Soljenitsyne enfonce le clou dans une conférence de Toronto en 1981 : « [...] J'ai déclaré à maintes reprises et je répète ici et maintenant que personne ne peut être retenu par la force, aucun des antagonistes ne doit recourir à la coercition envers l'autre partie ou envers sa propre partie, le peuple dans son ensemble ou toute petite minorité qu'il embrasse, car chaque minorité contient, à son tour, sa propre minorité [...] Dans tous les cas, l'opinion locale doit être identifiée et appliquée. C'est pourquoi toutes les questions ne peuvent être véritablement résolues que par la population locale et non par des discussions lointaines dans les cercles d'émigrés, dont les perceptions sont déformées. »

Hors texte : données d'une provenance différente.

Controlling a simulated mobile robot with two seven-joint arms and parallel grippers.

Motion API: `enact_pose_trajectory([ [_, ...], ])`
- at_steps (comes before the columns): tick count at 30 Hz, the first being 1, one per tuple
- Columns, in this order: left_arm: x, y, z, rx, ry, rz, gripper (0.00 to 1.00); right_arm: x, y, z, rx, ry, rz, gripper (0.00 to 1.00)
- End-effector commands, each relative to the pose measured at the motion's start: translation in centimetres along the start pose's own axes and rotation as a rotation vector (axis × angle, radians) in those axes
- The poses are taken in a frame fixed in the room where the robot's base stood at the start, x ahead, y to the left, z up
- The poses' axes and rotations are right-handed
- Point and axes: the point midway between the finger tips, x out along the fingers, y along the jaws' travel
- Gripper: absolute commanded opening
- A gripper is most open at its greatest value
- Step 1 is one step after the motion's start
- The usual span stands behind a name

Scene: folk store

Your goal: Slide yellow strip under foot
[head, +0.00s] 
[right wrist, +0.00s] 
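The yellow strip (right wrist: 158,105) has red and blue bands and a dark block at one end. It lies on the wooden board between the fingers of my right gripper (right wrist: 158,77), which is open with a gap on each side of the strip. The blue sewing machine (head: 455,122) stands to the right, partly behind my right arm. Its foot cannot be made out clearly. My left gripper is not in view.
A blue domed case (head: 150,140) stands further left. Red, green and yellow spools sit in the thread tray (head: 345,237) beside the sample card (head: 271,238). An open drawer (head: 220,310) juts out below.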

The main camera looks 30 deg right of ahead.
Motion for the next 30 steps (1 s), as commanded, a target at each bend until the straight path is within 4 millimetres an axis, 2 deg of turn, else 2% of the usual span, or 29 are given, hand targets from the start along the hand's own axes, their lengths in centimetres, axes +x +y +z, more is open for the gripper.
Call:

C’est la conclusion, justement, de Vladimir Poutine, en juillet dernier, dans un article fleuve publié sur le site du Kremlin (sachant qu’il avait rencontré Soljetnytsine en septembre 2000 et que ce dernier avait réitéré sa critique assez radicale vis-à-vis de l’Occident matérialiste décadent et de la Russie post-soviétique, appelant à un retour des valeurs traditionnelles) : « Nous respectons la langue et les traditions ukrainiennes, le désir des Ukrainiens de voir leur État libre, sûr et prospère. Je suis convaincu que c’est en partenariat avec la Russie que la véritable souveraineté de l’Ukraine est possible […] Car nous sommes un seul peuple […]. Je dirai une chose : la Russie n’a jamais été et ne sera jamais « anti-Ukraine. » Et que l’Ukraine devrait-elle être ? C’est à ses citoyens de le décider. (L'intégralité du texte peut être consultée sur le site Internet de l’ambassade de Russie en France.) Acceptons-en l’augure pour les Russes et les Ukrainiens qui sont nos frères à l’est de l’Europe…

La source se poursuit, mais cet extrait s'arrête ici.